Jerusalem - Peace to you

When I was 20 years old in 1973 I became interested in the Bible, and discovered the wealth of knowledge and wisdom found within its pages. Although back then I disliked religion, the more I read the Bible, the less I saw it as a missal - a Catholic book on how to conduct your religious life at home and at church. Gradually I became aware that the Old Testament was centered around the nation of Israel, its land and one particular location - Jerusalem.
This knowledge began to satisfy my academic hunger I felt after leaving school. In my schooldays I was taught the importance of the school shirt and tie, British stoicism, discipline and in the playground, tough masculinity. Along with all this, during one of our religious education lessons I was told by the master to draw the Temple on top of the mountain. Although I never heard of the word "Temple" let alone knowing what it was, I correctly assumed it was a building of some kind. I certainly knew what a mountain looked like, having seen pictures of them as a child. So I outlined on the page Mont Blanc, slightly levelled the summit and upon it stuck a crude rectangle. It received no comment from the master.
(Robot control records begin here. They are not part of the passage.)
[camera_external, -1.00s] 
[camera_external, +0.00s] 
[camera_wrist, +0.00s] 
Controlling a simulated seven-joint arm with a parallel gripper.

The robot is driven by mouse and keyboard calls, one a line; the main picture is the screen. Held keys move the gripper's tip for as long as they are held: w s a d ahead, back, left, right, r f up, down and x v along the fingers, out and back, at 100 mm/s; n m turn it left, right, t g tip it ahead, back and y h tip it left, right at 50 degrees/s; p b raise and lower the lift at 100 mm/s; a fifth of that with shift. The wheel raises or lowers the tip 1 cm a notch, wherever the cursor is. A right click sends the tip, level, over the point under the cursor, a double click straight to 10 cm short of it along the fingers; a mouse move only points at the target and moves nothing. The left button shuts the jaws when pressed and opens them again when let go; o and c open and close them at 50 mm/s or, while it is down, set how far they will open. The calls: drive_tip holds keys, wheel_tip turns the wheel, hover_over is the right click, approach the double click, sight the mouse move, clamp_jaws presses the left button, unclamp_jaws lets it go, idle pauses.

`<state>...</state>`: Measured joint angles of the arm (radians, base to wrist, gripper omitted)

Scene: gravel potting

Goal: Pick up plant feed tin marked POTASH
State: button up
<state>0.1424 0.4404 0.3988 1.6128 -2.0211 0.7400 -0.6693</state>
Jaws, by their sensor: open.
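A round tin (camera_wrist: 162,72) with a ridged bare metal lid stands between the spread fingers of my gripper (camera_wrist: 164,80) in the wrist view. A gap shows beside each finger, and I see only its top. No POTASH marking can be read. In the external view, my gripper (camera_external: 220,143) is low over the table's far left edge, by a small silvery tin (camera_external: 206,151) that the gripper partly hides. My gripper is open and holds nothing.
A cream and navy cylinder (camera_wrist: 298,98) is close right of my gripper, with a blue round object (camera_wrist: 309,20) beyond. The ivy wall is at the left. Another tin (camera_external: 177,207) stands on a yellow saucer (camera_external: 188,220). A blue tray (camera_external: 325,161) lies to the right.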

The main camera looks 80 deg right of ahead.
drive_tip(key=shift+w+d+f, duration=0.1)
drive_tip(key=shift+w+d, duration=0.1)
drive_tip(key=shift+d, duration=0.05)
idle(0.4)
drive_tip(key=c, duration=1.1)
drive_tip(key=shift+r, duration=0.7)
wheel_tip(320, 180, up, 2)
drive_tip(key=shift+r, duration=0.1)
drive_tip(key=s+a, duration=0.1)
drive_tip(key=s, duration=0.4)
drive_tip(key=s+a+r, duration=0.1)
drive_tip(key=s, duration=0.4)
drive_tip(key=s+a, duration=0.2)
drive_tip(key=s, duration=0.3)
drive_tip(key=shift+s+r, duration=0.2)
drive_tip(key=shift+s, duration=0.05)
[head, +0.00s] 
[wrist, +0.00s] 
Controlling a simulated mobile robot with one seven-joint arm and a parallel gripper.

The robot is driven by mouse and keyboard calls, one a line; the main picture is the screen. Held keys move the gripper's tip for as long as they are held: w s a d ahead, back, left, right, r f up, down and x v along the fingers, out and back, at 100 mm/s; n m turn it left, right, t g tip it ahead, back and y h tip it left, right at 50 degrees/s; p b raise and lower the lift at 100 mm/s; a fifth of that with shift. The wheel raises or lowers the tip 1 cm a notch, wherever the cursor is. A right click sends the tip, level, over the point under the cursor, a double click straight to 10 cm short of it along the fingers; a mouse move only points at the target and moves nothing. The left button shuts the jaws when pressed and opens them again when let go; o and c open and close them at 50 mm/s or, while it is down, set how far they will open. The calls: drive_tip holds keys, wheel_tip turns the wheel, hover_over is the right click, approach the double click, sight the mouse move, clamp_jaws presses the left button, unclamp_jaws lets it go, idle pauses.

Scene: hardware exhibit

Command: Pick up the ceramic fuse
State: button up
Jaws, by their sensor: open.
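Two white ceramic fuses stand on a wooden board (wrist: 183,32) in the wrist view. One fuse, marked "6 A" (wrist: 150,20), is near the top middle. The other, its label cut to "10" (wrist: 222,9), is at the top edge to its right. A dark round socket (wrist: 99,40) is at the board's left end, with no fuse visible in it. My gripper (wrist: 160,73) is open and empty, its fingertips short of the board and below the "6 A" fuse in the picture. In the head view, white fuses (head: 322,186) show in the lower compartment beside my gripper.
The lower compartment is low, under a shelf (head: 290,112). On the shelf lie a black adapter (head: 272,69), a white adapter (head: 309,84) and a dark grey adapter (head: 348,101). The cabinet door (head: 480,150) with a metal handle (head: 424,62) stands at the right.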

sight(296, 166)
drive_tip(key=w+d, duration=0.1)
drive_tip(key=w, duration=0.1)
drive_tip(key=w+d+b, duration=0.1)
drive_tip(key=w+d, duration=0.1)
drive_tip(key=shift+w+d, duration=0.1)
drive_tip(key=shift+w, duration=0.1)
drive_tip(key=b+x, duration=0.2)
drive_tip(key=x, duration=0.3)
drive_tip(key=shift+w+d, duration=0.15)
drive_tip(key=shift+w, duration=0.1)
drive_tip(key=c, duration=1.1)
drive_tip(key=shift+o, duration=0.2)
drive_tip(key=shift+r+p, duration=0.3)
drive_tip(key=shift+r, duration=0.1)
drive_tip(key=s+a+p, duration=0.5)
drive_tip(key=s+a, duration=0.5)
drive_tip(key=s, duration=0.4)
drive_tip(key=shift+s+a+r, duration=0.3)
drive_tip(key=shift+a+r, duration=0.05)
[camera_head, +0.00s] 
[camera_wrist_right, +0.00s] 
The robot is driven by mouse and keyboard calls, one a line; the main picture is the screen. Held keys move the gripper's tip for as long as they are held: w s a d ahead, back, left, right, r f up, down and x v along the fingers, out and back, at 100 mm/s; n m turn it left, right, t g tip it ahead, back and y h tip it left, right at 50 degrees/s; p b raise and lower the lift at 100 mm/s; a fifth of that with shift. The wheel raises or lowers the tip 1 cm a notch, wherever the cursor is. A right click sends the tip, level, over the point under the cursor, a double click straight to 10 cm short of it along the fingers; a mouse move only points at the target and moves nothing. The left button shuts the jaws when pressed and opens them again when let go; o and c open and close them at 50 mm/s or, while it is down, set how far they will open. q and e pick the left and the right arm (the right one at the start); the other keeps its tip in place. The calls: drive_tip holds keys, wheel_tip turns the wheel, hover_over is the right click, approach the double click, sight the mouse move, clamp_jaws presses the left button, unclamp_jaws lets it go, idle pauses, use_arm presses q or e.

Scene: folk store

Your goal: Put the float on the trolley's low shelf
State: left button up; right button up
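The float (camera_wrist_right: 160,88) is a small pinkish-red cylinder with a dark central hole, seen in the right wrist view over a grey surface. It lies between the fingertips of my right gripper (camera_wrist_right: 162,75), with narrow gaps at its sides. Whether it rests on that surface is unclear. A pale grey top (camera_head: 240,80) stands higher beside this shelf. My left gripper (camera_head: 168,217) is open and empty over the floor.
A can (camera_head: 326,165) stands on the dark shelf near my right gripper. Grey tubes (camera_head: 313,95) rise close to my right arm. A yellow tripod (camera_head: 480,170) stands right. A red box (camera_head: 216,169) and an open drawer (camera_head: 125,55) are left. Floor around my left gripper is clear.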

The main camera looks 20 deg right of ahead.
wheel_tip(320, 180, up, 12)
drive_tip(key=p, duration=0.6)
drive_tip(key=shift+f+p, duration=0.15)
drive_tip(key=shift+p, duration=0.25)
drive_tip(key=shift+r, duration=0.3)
Part of Jerusalem Old City taken from the Citadel. I took this in the year 2000.

By reading the Old Testament, I began to find out that the city of Jerusalem stood out from all the other settlements in Israel. The original settlement, no larger than Trafalgar Square in London, wasn't even built by the Israelites, but by a clan of the Canaanites then known as the Jebusites. Long after the land of Canaan was conquered by the Israelites under the leadership of Joshua, and the land was re-named Israel, Jerusalem remained a Jebusite settlement for the next several hundred years.
It wasn't until roughly 1,000 BC when King David conquered Jerusalem from the Jebusites, did the city became the national capital. Since then, Jerusalem has always been the capital of Israel even to this day.


View of the city from Mount of Olives. I took this pic in 1993 when the Dome of the Rock was being refurbished.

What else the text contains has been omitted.